Exercise => Transcribe the material verbatim in full; the pictures do not belong in the copy.
»»
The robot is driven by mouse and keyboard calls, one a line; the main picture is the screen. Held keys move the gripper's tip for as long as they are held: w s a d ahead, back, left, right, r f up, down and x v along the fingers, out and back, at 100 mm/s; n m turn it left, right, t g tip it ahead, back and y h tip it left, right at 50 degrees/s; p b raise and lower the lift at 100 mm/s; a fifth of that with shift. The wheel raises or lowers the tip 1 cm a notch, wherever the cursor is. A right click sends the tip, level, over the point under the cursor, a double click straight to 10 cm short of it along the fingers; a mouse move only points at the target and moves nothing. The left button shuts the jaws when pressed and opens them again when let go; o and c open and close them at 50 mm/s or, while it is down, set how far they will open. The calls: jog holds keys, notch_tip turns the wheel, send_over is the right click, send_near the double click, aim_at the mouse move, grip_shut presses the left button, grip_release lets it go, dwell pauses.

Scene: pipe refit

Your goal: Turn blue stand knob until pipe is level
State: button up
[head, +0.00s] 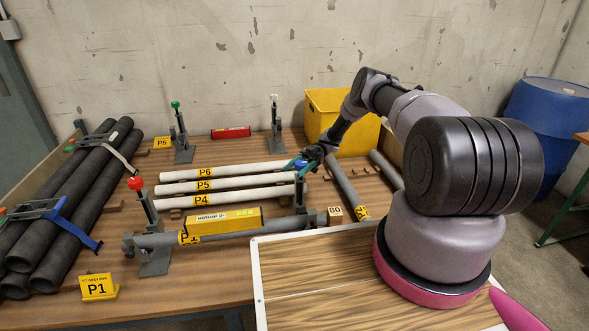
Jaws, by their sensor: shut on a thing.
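My gripper (307,162) is shut on the blue knob (298,164) at the top of the grey blue-knob stand (300,192); its fingers partly hide the knob. A grey pipe (278,227) rests across this stand and the red-knob stand (150,225). The red knob (135,183) is at the left. A yellow level (215,221) with a small lit green display lies along the top of the pipe. The reading is too small to make out. I cannot tell from this angle whether the pipe is level.
White pipes (225,186) marked P4, P5 and P6 lie behind. Dark pipes (80,200) are strapped at the left. A yellow bin (340,148), a red box (231,132) and stands with green (175,104) and white (274,98) knobs are farther back.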

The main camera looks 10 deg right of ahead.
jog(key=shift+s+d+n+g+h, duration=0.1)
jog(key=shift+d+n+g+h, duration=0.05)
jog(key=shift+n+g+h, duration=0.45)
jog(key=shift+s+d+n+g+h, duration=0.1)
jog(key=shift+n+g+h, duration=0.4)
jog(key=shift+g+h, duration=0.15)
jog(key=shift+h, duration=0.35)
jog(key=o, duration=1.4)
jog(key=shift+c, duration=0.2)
««
Correct response =>
The robot is driven by mouse and keyboard calls, one a line; the main picture is the screen. Held keys move the gripper's tip for as long as they are held: w s a d ahead, back, left, right, r f up, down and x v along the fingers, out and back, at 100 mm/s; n m turn it left, right, t g tip it ahead, back and y h tip it left, right at 50 degrees/s; p b raise and lower the lift at 100 mm/s; a fifth of that with shift. The wheel raises or lowers the tip 1 cm a notch, wherever the cursor is. A right click sends the tip, level, over the point under the cursor, a double click straight to 10 cm short of it along the fingers; a mouse move only points at the target and moves nothing. The left button shuts the jaws when pressed and opens them again when let go; o and c open and close them at 50 mm/s or, while it is down, set how far they will open. The calls: jog holds keys, notch_tip turns the wheel, send_over is the right click, send_near the double click, aim_at the mouse move, grip_shut presses the left button, grip_release lets it go, dwell pauses.

Scene: pipe refit

Your goal: Turn blue stand knob until pipe is level
State: button up
[head, +0.00s] 
Jaws, by their sensor: shut on a thing.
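My gripper (307,162) is shut on the blue knob (298,164) at the top of the grey blue-knob stand (300,192); its fingers partly hide the knob. A grey pipe (278,227) rests across this stand and the red-knob stand (150,225). The red knob (135,183) is at the left. A yellow level (215,221) with a small lit green display lies along the top of the pipe. The reading is too small to make out. I cannot tell from this angle whether the pipe is level.
White pipes (225,186) marked P4, P5 and P6 lie behind. Dark pipes (80,200) are strapped at the left. A yellow bin (340,148), a red box (231,132) and stands with green (175,104) and white (274,98) knobs are farther back.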

The main camera looks 10 deg right of ahead.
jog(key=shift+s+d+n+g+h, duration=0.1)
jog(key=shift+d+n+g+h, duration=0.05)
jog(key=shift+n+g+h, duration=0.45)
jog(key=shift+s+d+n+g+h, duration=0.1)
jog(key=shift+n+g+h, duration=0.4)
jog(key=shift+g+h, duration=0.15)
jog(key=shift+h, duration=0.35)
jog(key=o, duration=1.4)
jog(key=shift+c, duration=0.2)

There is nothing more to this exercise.